(EDITOR'S NOTE: Despite the onset of what could be a decent monsoon season, the Rim Country is potentially years away from the end of the current drought. Don't let a couple of rains and the Roundup's growth at any cost articles lull you into a sense of complacency.)
This isn’t something the chamber of commerce or the town’s tourism department or the real estate community or the local pro-growth media is going to want to read, but the recent Fourth of July weekend was not all fun and games for the entire Rim Country.
While most of you were off having a good time, Mesa del Caballo residents sat parched in Stage 3, then Stage 4 conditions, hoping the water police wouldn’t mistake a bucket of water left outside for the dogs as an attempt to water a desiccated tomato plant.
You all know about the canary in the coal mine. Well Mesa del Caballo has replaced Pine as the Rim Country’s early warning system, and this particular canary is dying of thirst.
Here’s how it is for those of us living in Stage 4. When you leave Payson and drive down Houston Mesa Road, you go from lush green to dull yellow/brown in the space of just 1.8 miles. Brooke Utilities sends out regular patrols, and neighbors make jokes about keeping their plants alive by – well, you know.
Folks, we’re closer to Payson than you think. We’re a lot closer than Pine and Strawberry. And you won’t be happy living the way we’re living.
Mesa del residents have tried to do something about the situation – to actually work with Brooke Utilities to forge a system that allows people some choices about how they use what water they have. In return, the community agrees to pay for water that has to be purchased from the Town of Payson and hauled into Mesa del during the dry months.
It’s a model that could be replicated by other communities throughout the West. It’s a model through which citizens take control of their own destiny.
But our best efforts have been frustrated by a non-existent monsoon season in 2009 and more of the same so far in 2010. Combined, the two monsoon seasons have so far generated .5 inches of precipitation. Fifteen to 18 inches would be closer to normal.
Even more exasperating has been an Arizona Corporation Commission that has been sluggish and unresponsive. The agreement between the people and the water company can’t take effect without the ACC’s OK, and the ACC has had a problem finding a spot on its agenda to consider it.
So two months have passed because nothing can happen until the ACC decides it has time to meet on the subject – the two driest months of the year. You would think the commissioners would realize that people’s lives are on hold, but to date all entreaties – by Brooke and Mesa del residents – have failed.
Meanwhile in Payson, Star Valley, and, yes, even Pine and Strawberry, people are merrily watering away. That’s not to say I blame you. Or that I wouldn’t be doing the same darn thing.
After all, your leaders are telling you to go for it.

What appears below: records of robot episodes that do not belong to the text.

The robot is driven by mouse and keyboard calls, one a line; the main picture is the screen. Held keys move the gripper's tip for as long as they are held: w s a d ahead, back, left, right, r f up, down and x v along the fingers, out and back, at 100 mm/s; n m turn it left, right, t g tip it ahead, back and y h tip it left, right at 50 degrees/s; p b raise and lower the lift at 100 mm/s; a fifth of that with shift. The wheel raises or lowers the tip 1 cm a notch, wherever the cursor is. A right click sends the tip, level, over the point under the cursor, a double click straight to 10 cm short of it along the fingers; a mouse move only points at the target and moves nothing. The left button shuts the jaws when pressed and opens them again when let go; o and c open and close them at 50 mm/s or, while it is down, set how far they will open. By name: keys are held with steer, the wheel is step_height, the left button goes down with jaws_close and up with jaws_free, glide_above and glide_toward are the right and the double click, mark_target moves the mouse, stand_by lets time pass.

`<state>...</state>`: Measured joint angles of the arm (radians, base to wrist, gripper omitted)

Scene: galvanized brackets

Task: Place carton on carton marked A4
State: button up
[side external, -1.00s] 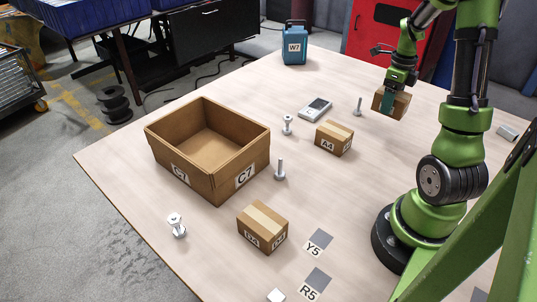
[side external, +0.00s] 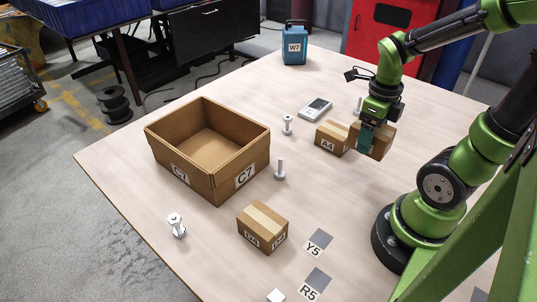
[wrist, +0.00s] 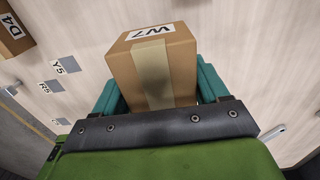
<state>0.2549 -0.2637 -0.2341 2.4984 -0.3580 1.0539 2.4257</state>
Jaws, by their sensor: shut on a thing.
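The carton marked A4 (side external: 331,140) is a small brown box on the table, right of its middle. My gripper (side external: 367,138) has teal fingers and is shut on another brown carton (side external: 382,141). The held carton is just right of the A4 carton in the side view and overlaps its right end. How high it hangs above the table is hard to tell. In the wrist view the held carton (wrist: 168,75) sits between the teal fingers, with a tape strip and a W7 label showing. The A4 carton is not visible there.
A large open box marked C7 (side external: 207,160) stands left. A D4 carton (side external: 262,227) is at the front, near the Y5 (side external: 318,242) and R5 (side external: 314,284) patches. Bolts (side external: 280,170), a grey device (side external: 316,109) and a blue W7 container (side external: 295,45) stand around.

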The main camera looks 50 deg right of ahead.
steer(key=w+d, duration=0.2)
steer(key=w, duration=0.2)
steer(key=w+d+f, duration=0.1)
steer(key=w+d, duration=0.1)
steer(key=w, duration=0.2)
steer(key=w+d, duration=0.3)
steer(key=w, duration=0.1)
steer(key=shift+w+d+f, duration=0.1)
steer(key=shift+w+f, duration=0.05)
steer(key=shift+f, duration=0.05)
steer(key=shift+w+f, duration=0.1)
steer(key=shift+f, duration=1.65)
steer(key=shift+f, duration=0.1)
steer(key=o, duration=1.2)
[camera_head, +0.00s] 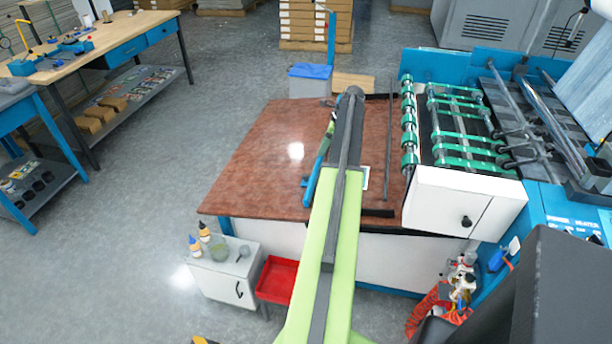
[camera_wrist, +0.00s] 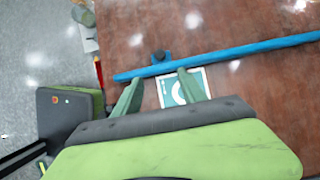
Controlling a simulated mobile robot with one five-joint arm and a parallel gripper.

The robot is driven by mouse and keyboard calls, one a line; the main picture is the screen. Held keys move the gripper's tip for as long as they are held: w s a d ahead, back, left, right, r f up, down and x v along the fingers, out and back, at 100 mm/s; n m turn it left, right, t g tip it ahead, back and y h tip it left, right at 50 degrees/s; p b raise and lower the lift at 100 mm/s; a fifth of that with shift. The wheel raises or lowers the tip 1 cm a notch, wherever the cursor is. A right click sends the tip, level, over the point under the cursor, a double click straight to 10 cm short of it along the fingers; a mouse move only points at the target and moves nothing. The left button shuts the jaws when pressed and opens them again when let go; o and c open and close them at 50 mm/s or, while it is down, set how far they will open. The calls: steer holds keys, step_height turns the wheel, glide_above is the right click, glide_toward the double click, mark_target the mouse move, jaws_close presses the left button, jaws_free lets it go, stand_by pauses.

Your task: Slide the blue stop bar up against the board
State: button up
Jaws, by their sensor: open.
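The blue stop bar (camera_head: 312,180) lies on the brown tabletop, partly hidden by my arm in the head view.
The brown tabletop (camera_head: 260,150) is mostly bare left of the bar. A roller machine with green rollers (camera_head: 465,140) stands at the right. A white cabinet (camera_head: 222,272) with bottles and a red tray (camera_head: 277,280) sit below the table's front edge.

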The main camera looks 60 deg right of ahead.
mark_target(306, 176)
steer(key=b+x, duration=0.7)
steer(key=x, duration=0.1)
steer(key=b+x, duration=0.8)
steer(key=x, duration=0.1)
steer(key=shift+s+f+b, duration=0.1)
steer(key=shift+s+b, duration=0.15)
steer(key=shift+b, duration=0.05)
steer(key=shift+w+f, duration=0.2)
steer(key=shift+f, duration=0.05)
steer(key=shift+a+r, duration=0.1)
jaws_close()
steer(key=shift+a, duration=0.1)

They’re telling you we’ve got plenty of water. That Payson can double in size.
No, I blame the people who don’t want to face the harsh reality – that until we secure Blue Ridge/ C.C. Cragin – until the water is actually flowing down Houston Mesa Road via that pipeline – and, most important, until we see how reliable that source of water turns out to be during what many now believe is a 100-year drought – we have to encourage conservation from everybody.
But instead, water officials in most Rim Country communities have turned on the green light.
In others, people are becoming complacent. I recently talked to a few folks in Gisela who are complaining because they now have, for the first time, conservation stage signs in their community – even though those signs read Stage 1.
I’ve heard the same thing from folks in Star Valley. And yet Star Valley’s leaders are about to sign a water deal with Payson that doesn’t come close to making any sense or solving any problems.
Folks, we are not out of the woods yet – not by a long shot. We need to put pressure on the Payson Town Council to get moving on Blue Ridge. Every day we waste is a day we could be supplementing our precious groundwater.
We need to put pressure on the Star Valley Town Council to live by the LFR hydrology studies it paid good money for.
We need to put pressure on the Pine Strawberry Water Improvement District to produce a real source of water instead of paying half a million dollars for a well full of sand without an appraisal, and for giving residents a false sense of security by leaving the system at Stage 1 all summer despite storage tank levels that, according to a reliable source, suggest caution.
We need to put pressure on Brooke Utilities to continue to develop new sources of water and to fix faulty infrastructure – at the same time we encourage Brooke President Robert Hardcastle to use Mesa del as a model to work with residents in the other Rim Country communities Brooke serves.
And we need to let the Arizona Corporation Commission know that we’re important, that we matter, that we want them to serve us – even if it means working a little overtime to hold a hearing. We need to remind them that public servants are supposed to serve the public. Duhhh!
This is about a community – the entire Rim Country – that needs to come to grips with a nagging, festering water problem before, if you will allow me to paraphrase the famous line from “Jaws,” it swims up and bites us on the ass.